I am about to participate in a postcard show - To London with Love - and I am doing the majority of the cards as trailers for Mr Punch, each one with a loose London theme.  I will post them as I make them (here on the blog that is - not in the mail!).  Here are the Old Bailey, Richmond Park and the Thames:

I am super excited about this story! It is the most action packed, loony thing I have ever written! Let's hope I can find someone to publish it...

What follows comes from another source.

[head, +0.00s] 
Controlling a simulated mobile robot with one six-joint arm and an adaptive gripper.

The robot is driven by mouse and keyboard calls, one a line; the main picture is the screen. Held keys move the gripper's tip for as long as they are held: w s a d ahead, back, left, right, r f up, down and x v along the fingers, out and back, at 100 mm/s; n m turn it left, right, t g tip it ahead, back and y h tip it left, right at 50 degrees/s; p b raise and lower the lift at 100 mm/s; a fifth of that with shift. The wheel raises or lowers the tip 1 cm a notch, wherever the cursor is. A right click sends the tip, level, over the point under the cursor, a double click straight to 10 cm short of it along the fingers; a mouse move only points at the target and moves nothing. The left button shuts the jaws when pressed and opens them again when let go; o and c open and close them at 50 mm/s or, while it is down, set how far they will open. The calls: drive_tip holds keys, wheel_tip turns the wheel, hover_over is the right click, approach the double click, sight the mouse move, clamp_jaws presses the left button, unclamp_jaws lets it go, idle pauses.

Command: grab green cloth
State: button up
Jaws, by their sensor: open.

Incidentally, these cards will all be on sale for a very modest price at the show (ten quid I think!!).  Buy the set!

game face

...or how being a nerd taught me typography

I have had a lot of lessons in typography over the course of my life; not the really serious in-depth stuff they do on graphic design courses, I'm talking about things like being asked to draw the word COLD in a COLD way.  Before a certain summer holiday the penny had utterly failed to drop.  I did the lessons and enjoyed them then promptly forgot all about them the moment I stepped out the door.  

Then I invented a wrestling dice game (!).  

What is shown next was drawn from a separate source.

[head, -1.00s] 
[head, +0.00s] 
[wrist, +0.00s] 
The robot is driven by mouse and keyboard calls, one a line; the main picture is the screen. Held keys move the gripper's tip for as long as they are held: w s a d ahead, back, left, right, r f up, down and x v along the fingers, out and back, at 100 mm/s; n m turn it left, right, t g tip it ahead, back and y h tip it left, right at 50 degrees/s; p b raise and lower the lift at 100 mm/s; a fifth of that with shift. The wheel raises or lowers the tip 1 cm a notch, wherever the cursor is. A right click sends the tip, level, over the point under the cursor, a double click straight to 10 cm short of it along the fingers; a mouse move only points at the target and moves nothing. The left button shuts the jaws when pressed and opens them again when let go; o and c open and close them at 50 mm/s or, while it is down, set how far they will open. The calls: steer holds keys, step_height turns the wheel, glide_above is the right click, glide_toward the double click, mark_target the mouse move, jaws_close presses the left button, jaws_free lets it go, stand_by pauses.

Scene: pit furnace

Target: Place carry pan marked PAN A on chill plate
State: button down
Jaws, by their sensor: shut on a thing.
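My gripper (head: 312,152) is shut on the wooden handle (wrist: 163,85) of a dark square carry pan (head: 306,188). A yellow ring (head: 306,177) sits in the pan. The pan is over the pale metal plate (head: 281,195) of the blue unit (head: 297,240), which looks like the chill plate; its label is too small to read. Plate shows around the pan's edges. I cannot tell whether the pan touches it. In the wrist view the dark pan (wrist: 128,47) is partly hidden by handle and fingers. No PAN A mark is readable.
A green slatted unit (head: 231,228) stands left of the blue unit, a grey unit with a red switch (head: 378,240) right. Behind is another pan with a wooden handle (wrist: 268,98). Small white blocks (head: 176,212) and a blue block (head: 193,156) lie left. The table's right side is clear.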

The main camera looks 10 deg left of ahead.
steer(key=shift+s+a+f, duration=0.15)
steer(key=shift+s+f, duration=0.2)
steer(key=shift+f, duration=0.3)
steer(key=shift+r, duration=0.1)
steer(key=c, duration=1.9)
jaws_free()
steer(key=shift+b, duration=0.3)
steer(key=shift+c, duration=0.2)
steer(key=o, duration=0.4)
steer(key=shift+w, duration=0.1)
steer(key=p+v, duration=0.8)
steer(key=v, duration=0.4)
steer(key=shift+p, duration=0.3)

Now this game involved a lot of picking wrestler's names out of hats.  I got swiftly bored with seeing them in plain old print or my regular handwriting.  Instinctively I felt that the names themselves must represent the wrestlers they belonged to.  Kane had to have a big, majestic fiery name, of course, whereas William Regal needed something grand, pretentious yet ever so slightly duff.  Half way through I realised that I was doing exactly what I had been supposed to do in all those typography classes.  It was just that now I actually cared about it.  Also, for any teachers out there, it is worth noting that to attempt grand, pretentious yet ever so slightly duff in typography is a hell of a lot more interesting than trying to render cold  ^-^

Happy days!

Friday, 8 November 2013

the drawing bee

It's been a while since I last had two minutes to myself to post something.  It seems like I have been either lecturing, being lectured or on a train going to a lecture for the whole of the last two weeks!

On Wednesday I gave a talk on visual grammar (on Thursday I listened to a talk that pointed out how silly it is that all our words for understanding pictures are borrowed from terms for the understanding of words!).  In particular I concentrated on how artists can shape our perception of an image by altering how the content is framed and what our point of view is.  Perhaps when it is not so late at night I will go into it in more depth but here is the premise...

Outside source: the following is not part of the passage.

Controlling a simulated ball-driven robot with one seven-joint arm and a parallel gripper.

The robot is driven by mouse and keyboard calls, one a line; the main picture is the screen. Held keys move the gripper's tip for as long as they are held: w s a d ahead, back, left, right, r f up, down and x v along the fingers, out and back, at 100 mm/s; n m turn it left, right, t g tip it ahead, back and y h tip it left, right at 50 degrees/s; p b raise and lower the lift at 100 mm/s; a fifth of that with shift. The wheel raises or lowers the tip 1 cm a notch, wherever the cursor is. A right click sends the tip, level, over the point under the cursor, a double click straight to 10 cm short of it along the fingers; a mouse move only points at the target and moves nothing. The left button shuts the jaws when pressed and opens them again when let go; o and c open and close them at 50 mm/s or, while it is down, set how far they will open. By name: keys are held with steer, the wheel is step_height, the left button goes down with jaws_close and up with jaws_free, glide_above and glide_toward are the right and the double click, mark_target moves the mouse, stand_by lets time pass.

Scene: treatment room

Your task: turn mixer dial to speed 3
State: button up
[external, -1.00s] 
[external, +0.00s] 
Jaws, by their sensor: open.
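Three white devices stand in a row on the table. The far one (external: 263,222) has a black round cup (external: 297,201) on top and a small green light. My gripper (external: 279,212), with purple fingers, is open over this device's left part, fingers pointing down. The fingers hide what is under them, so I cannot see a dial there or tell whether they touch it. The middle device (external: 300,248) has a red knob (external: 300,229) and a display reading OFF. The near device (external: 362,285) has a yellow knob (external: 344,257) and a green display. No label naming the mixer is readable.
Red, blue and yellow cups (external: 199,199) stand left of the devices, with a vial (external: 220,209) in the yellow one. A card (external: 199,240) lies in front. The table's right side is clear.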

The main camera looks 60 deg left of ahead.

In any given image we have a certain amount of content.  For example, we have a person and a block.  Perhaps the person is walking down a step?

How much space we allow this person and this block will affect our understanding of them.  In this image it may seem that our character has made a drastic choice... 

In this one it might seem like he had no other option!

Point of view changes meaning too.  Here we are witnessing a tragedy:

Here we are participating in one:

Even if there is absolutely nothing going on, the amount and the shape of the nothing are still important!

 This person is in a very different place from the one above:

 This place is different again:

And again....

And again...

As an example of how we can apply this, even when working from observation, here is a drawing I made with my right hand of Javier Saez Castan giving a lecture.  There is plenty of information about him but you would never guess he was talking to an auditorium filled with hundreds of people:

Now here is one with my left hand of Martin Salisbury giving his inaugural lecture yesterday... this time we get very little information about his appearance and a lot more about the space he was in.  The fact that I'm not so confident with this hand doesn't really get in the way because the picture depends on its content and not its mark making.  Narrative images don't need to be drawn with pretty lines to tell compelling stories... although admittedly it does help sometimes!

One picture shows a lecture the other doesn't.  It's not that one is right and the other wrong but their stories are different.  The longer I work the more I come to realise how much each and every choice we make can change the way our images are perceived.